→ **DATA SECTION**
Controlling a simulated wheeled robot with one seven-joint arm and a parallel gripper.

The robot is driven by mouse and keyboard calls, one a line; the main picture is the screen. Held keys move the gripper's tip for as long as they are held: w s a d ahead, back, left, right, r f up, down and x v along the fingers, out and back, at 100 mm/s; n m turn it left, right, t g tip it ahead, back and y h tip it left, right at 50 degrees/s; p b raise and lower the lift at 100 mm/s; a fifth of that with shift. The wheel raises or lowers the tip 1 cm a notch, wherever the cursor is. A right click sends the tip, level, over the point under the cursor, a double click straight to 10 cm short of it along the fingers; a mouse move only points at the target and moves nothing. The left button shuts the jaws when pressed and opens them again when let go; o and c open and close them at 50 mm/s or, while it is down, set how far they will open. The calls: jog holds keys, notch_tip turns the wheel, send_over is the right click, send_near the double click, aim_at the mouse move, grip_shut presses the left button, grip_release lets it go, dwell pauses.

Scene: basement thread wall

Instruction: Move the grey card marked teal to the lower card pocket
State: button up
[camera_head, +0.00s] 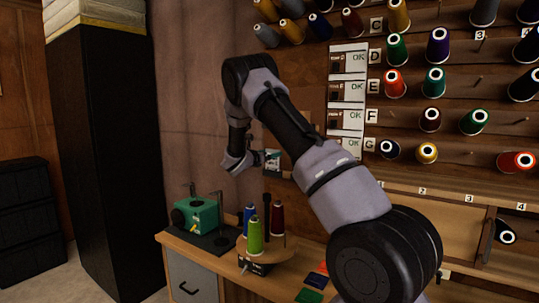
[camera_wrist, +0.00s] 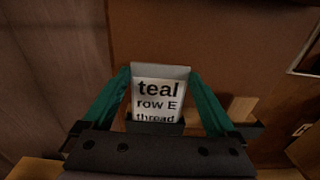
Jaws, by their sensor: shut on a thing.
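The grey card (camera_wrist: 160,97) shows a white label reading "teal row E thread" in the wrist view. My gripper (camera_wrist: 160,76) is shut on it, one teal finger along each side. A dark band (camera_wrist: 155,128) crosses the card's lower end; I cannot tell whether it is a pocket's lip. In the head view the card (camera_head: 272,160) is small, at my gripper (camera_head: 258,162) close to the brown wall panel. A small dark holder (camera_head: 277,176) shows just below the card there; whether it is the lower card pocket or touches the card is unclear.
A thread rack (camera_head: 455,100) with several spools fills the right. A strip of cards marked OK (camera_head: 346,92) hangs beside it. Below my gripper, a bench holds a green device (camera_head: 196,216) and upright spools (camera_head: 255,236). A black cabinet (camera_head: 105,150) stands left.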

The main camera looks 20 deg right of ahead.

→ **WORK TO BE COMPLETED**
Images in the data above are to be skipped. Retype all other material exactly.

→ **CORRECT RESPONSE**
Controlling a simulated wheeled robot with one seven-joint arm and a parallel gripper.

The robot is driven by mouse and keyboard calls, one a line; the main picture is the screen. Held keys move the gripper's tip for as long as they are held: w s a d ahead, back, left, right, r f up, down and x v along the fingers, out and back, at 100 mm/s; n m turn it left, right, t g tip it ahead, back and y h tip it left, right at 50 degrees/s; p b raise and lower the lift at 100 mm/s; a fifth of that with shift. The wheel raises or lowers the tip 1 cm a notch, wherever the cursor is. A right click sends the tip, level, over the point under the cursor, a double click straight to 10 cm short of it along the fingers; a mouse move only points at the target and moves nothing. The left button shuts the jaws when pressed and opens them again when let go; o and c open and close them at 50 mm/s or, while it is down, set how far they will open. The calls: jog holds keys, notch_tip turns the wheel, send_over is the right click, send_near the double click, aim_at the mouse move, grip_shut presses the left button, grip_release lets it go, dwell pauses.

Scene: basement thread wall

Instruction: Move the grey card marked teal to the lower card pocket
State: button up
[camera_head, +0.00s] 
[camera_wrist, +0.00s] 
Jaws, by their sensor: shut on a thing.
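The grey card (camera_wrist: 160,97) shows a white label reading "teal row E thread" in the wrist view. My gripper (camera_wrist: 160,76) is shut on it, one teal finger along each side. A dark band (camera_wrist: 155,128) crosses the card's lower end; I cannot tell whether it is a pocket's lip. In the head view the card (camera_head: 272,160) is small, at my gripper (camera_head: 258,162) close to the brown wall panel. A small dark holder (camera_head: 277,176) shows just below the card there; whether it is the lower card pocket or touches the card is unclear.
A thread rack (camera_head: 455,100) with several spools fills the right. A strip of cards marked OK (camera_head: 346,92) hangs beside it. Below my gripper, a bench holds a green device (camera_head: 196,216) and upright spools (camera_head: 255,236). A black cabinet (camera_head: 105,150) stands left.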

The main camera looks 20 deg right of ahead.

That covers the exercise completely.